Set exercise: Copy every line in which the string "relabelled" occurs.

— Begin —

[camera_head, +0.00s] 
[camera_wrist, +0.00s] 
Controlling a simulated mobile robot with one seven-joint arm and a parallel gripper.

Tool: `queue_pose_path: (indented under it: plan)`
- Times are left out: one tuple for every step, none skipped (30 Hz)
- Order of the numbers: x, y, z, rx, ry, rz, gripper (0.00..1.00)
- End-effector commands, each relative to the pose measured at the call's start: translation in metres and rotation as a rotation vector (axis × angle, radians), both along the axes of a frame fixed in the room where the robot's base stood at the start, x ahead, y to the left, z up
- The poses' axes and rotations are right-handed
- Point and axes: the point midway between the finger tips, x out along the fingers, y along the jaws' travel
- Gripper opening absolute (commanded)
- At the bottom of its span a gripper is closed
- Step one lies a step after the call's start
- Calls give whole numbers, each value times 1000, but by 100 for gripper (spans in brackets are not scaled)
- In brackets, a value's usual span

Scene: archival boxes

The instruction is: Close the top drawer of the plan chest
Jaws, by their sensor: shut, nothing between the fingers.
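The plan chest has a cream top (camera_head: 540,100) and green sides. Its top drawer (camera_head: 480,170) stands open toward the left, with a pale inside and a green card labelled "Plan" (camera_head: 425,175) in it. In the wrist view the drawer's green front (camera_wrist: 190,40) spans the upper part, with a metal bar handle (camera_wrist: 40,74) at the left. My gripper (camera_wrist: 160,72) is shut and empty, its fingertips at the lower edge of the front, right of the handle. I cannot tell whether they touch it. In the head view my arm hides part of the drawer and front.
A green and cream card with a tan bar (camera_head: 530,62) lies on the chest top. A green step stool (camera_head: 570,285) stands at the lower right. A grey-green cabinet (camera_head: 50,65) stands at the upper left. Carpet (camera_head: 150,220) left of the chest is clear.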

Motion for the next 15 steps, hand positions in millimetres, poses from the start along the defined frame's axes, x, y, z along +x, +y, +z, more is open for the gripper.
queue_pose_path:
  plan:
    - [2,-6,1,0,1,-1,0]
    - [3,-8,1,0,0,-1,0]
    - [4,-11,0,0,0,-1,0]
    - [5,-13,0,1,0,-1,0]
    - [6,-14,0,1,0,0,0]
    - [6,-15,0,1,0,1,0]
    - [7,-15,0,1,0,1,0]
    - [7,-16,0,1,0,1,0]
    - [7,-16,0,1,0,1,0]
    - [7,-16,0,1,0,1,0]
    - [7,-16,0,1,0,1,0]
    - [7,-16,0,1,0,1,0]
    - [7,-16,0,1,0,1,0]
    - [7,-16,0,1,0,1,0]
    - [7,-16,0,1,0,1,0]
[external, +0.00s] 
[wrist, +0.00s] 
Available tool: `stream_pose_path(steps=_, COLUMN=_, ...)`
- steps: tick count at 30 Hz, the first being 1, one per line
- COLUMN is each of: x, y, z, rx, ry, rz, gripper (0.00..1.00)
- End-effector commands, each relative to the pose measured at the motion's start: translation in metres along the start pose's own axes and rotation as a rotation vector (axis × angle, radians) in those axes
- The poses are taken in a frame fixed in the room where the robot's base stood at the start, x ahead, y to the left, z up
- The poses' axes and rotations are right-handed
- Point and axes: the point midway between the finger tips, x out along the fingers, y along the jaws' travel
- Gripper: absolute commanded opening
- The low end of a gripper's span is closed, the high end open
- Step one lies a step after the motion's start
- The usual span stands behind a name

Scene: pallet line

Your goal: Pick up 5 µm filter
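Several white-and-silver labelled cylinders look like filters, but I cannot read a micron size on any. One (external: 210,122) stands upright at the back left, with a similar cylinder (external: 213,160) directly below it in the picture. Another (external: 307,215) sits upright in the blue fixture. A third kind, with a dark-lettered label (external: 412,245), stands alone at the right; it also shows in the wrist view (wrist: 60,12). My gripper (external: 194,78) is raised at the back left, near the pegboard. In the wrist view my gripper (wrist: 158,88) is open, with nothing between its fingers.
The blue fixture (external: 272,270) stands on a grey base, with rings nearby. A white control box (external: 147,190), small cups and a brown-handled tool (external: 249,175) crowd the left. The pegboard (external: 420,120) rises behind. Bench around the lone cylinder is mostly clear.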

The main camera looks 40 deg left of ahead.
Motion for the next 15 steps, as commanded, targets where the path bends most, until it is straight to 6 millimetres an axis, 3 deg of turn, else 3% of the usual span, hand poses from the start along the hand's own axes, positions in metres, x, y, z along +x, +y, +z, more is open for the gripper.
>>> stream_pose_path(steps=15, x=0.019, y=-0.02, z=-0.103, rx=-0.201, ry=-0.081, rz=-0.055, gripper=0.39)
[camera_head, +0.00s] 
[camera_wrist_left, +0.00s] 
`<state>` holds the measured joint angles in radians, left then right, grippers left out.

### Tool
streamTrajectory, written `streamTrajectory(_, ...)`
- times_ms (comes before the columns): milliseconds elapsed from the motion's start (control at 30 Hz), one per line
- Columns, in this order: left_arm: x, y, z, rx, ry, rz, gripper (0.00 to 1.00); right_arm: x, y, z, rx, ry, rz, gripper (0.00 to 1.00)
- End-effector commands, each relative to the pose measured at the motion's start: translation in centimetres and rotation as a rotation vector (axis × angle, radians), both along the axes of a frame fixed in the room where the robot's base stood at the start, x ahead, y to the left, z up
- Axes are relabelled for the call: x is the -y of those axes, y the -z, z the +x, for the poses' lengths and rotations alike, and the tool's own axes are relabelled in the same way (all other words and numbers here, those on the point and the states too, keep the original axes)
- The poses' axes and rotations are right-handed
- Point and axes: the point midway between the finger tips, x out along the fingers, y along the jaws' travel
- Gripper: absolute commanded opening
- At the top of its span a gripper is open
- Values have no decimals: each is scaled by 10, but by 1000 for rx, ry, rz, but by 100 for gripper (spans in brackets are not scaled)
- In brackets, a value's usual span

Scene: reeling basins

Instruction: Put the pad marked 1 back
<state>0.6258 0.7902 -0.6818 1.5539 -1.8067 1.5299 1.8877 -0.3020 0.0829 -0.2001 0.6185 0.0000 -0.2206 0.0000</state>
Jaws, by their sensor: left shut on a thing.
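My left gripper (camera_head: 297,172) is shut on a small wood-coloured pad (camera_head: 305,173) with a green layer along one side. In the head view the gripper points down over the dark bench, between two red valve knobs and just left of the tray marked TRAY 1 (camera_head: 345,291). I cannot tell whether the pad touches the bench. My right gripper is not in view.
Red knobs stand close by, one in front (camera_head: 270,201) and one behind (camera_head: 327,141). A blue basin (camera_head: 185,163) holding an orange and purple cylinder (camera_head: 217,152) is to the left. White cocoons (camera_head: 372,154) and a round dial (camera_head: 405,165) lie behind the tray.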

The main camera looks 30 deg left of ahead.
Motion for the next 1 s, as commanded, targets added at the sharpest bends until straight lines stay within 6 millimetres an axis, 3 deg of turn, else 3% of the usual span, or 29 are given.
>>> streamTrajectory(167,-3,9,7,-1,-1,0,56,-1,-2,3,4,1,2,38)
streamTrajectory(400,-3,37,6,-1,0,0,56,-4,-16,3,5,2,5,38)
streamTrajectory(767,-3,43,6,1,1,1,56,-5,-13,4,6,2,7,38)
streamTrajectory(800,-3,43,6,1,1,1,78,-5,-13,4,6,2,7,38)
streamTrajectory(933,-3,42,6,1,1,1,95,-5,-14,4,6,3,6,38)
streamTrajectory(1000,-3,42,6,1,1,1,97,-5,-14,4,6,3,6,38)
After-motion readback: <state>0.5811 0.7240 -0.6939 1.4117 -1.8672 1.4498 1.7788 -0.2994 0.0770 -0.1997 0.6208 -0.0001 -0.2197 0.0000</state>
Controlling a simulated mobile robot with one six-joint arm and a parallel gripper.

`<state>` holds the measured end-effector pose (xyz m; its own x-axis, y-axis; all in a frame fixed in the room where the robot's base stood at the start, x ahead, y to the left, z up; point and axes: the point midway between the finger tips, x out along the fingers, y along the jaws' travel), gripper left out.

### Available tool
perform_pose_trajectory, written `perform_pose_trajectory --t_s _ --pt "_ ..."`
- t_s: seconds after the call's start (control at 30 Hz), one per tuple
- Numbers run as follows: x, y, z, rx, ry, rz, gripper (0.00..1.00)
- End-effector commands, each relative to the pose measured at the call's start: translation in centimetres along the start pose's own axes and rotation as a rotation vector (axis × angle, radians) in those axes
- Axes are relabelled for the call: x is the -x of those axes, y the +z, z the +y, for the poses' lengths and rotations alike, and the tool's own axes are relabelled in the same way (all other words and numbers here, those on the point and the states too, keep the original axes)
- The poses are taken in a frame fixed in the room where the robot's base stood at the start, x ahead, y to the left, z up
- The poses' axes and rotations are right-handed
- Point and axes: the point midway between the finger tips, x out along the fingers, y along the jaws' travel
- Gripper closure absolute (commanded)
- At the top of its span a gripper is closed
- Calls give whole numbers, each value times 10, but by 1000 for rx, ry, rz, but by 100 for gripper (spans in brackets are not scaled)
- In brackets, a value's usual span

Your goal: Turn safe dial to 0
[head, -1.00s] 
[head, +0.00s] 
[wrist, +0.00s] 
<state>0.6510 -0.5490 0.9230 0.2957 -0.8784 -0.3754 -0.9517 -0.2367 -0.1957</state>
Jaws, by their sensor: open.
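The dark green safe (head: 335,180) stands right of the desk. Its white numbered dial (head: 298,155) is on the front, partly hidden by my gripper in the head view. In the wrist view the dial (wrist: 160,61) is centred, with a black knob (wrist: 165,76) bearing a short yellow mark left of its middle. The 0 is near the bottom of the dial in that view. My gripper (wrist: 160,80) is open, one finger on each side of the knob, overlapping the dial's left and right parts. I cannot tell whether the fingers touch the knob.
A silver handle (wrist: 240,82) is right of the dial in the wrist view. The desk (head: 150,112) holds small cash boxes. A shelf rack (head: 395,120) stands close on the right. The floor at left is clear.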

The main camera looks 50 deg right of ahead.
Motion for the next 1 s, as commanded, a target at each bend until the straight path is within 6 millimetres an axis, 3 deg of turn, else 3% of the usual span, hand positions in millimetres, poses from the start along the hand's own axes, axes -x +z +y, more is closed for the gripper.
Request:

— End —

Solution to the problem:
- Axes are relabelled for the call: x is the -y of those axes, y the -z, z the +x, for the poses' lengths and rotations alike, and the tool's own axes are relabelled in the same way (all other words and numbers here, those on the point and the states too, keep the original axes)
- Axes are relabelled for the call: x is the -x of those axes, y the +z, z the +y, for the poses' lengths and rotations alike, and the tool's own axes are relabelled in the same way (all other words and numbers here, those on the point and the states too, keep the original axes)

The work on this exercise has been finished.